• [Stated exercise] In the listing below, please print the line that contains "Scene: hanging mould" and every line that follows it, exactly.
— start Recorded data —
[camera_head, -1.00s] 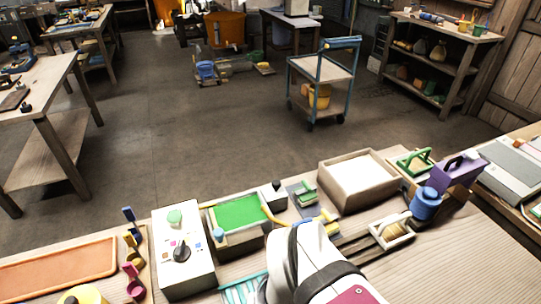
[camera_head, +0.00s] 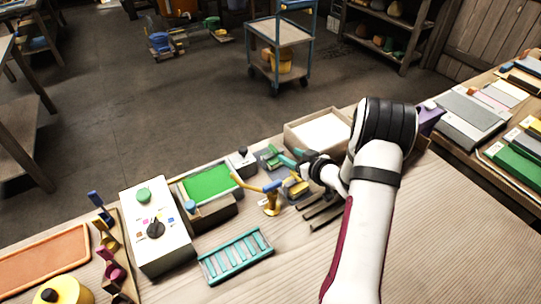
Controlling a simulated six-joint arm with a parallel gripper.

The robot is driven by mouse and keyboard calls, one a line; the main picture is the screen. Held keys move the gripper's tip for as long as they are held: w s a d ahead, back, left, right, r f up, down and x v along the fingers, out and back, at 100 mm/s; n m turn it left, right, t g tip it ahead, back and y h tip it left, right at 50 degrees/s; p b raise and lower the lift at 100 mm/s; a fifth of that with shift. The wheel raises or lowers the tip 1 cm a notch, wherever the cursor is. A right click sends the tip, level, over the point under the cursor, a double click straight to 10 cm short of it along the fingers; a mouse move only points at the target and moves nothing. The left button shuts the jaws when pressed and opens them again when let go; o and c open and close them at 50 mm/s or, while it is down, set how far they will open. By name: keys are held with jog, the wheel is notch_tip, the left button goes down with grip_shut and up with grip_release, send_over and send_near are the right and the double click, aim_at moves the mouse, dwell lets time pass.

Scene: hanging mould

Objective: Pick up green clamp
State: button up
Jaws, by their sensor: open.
— end Recorded data —
• [Task result]
Scene: hanging mould

Objective: Pick up green clamp
State: button up
Jaws, by their sensor: open.

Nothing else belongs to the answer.